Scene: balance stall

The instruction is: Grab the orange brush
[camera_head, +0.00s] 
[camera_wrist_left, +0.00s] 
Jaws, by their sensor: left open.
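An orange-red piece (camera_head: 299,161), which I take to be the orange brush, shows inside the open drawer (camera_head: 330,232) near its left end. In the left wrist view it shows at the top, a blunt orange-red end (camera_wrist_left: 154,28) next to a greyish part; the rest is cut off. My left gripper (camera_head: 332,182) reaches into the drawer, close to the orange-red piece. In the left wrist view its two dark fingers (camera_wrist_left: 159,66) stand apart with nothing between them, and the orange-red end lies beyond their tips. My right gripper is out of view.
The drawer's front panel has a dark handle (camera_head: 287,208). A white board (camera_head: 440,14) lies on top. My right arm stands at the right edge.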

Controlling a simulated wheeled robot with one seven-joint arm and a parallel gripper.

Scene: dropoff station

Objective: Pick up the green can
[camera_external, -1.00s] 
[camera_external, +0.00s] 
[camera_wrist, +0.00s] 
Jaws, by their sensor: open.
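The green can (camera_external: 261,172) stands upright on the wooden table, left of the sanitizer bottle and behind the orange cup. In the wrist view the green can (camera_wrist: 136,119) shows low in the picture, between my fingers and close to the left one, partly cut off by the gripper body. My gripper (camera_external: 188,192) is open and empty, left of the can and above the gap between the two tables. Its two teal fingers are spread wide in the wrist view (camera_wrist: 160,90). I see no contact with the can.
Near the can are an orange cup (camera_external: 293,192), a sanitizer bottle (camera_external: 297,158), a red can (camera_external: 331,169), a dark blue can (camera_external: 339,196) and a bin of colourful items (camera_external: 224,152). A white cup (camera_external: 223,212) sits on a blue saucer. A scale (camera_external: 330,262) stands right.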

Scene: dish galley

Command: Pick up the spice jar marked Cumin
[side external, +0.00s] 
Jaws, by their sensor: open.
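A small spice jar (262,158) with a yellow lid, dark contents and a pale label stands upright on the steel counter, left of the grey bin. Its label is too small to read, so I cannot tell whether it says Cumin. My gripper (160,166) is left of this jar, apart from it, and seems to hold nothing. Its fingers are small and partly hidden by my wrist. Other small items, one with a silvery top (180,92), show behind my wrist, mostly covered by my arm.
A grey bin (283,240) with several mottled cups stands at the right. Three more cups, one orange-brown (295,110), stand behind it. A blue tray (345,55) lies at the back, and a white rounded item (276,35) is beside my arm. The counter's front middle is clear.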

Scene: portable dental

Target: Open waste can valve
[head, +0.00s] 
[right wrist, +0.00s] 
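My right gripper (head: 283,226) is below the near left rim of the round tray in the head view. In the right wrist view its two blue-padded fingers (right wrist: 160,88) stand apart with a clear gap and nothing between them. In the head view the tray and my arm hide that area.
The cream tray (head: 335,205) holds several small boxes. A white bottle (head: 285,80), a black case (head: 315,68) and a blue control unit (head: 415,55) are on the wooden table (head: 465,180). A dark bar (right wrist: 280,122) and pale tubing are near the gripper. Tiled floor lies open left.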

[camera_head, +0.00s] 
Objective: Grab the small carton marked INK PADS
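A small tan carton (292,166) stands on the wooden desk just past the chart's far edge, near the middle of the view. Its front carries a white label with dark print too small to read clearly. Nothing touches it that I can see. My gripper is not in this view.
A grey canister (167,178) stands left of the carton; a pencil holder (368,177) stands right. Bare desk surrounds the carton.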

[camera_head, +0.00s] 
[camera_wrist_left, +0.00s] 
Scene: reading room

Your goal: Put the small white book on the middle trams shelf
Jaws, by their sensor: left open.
___
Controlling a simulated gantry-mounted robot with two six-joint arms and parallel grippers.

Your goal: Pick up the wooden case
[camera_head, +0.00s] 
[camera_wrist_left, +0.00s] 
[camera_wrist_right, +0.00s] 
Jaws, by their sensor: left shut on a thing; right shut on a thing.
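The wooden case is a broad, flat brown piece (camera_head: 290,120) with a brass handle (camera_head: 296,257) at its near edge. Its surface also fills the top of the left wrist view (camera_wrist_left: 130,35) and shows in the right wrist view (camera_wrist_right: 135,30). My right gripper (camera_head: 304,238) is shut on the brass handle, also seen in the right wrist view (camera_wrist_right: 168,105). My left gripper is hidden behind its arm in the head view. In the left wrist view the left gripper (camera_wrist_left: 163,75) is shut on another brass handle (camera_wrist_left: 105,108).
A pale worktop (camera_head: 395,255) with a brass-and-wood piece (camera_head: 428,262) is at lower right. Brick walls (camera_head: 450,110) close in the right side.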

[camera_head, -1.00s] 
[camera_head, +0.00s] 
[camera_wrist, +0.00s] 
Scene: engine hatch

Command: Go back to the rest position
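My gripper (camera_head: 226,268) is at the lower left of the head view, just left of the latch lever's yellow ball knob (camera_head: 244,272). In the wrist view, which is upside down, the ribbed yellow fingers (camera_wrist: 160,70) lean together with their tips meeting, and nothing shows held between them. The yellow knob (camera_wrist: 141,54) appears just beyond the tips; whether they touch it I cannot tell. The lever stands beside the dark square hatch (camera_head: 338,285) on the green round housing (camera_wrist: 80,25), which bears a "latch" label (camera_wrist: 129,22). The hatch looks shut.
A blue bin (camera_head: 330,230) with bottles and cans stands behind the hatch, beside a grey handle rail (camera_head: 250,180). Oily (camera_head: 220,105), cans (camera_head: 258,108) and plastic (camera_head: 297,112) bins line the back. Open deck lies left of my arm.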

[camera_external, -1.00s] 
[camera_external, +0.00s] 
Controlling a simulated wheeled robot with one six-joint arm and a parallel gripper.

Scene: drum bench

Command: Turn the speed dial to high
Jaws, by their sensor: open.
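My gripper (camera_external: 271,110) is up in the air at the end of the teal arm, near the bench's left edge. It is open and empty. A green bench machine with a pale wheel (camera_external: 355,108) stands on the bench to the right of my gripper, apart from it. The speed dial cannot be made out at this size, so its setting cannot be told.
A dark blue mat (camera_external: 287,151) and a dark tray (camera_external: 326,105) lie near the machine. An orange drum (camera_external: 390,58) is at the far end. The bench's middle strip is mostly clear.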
___
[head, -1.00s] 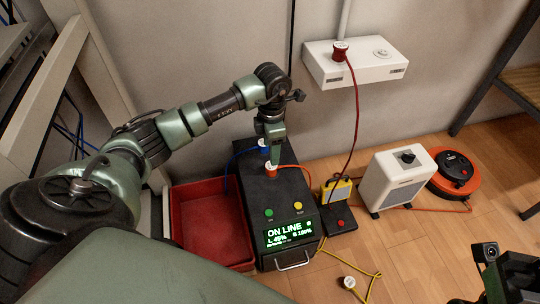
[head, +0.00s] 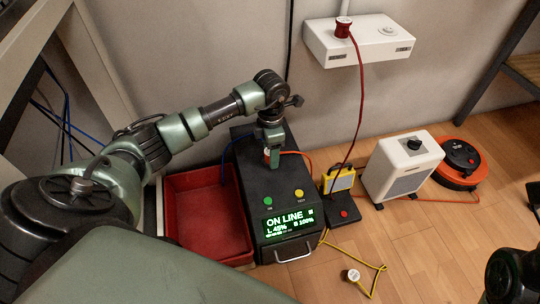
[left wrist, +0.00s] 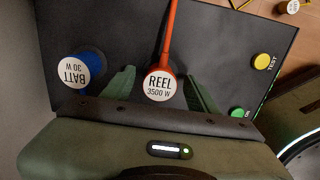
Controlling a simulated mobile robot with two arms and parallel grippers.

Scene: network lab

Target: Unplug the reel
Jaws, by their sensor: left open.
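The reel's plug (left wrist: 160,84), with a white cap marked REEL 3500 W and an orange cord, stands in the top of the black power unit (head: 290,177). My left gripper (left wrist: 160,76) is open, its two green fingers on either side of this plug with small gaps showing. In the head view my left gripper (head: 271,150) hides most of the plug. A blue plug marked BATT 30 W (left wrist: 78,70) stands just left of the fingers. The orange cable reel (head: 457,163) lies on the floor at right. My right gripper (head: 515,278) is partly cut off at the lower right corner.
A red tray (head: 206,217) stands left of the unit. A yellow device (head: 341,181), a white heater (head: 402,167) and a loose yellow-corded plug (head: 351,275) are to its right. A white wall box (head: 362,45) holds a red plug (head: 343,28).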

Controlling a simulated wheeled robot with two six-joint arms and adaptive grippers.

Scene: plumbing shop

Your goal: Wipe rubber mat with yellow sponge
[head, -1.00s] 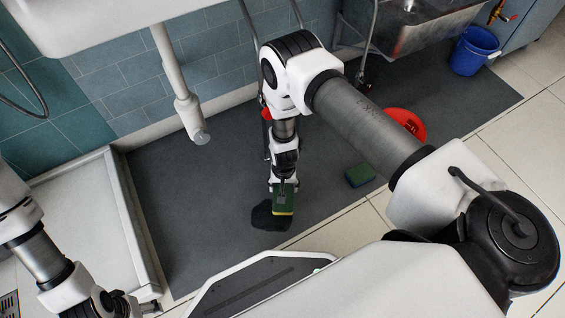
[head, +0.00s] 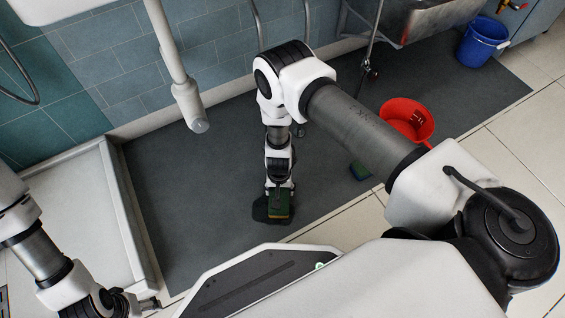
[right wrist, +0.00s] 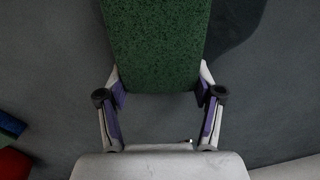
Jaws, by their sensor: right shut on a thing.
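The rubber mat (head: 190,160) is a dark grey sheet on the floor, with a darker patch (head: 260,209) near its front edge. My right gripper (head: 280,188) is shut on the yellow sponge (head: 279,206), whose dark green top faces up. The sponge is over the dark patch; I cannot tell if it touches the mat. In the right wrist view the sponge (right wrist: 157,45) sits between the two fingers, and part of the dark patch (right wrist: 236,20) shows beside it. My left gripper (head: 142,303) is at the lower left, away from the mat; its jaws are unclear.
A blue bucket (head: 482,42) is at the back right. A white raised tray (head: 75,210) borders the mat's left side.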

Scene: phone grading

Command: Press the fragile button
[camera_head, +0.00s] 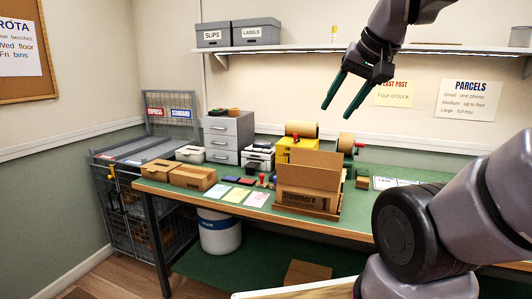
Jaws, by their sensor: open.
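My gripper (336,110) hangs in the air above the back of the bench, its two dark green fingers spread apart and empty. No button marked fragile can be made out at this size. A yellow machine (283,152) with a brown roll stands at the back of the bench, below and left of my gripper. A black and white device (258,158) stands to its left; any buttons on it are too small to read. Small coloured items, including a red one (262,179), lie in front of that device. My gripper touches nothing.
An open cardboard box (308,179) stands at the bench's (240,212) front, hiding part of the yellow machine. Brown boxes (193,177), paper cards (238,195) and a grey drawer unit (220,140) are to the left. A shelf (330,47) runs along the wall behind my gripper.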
___
List all lines holding the string "goal".

Your goal: Put the small white book on the middle trams shelf
Your goal: Pick up the wooden case
Your goal: Wipe rubber mat with yellow sponge

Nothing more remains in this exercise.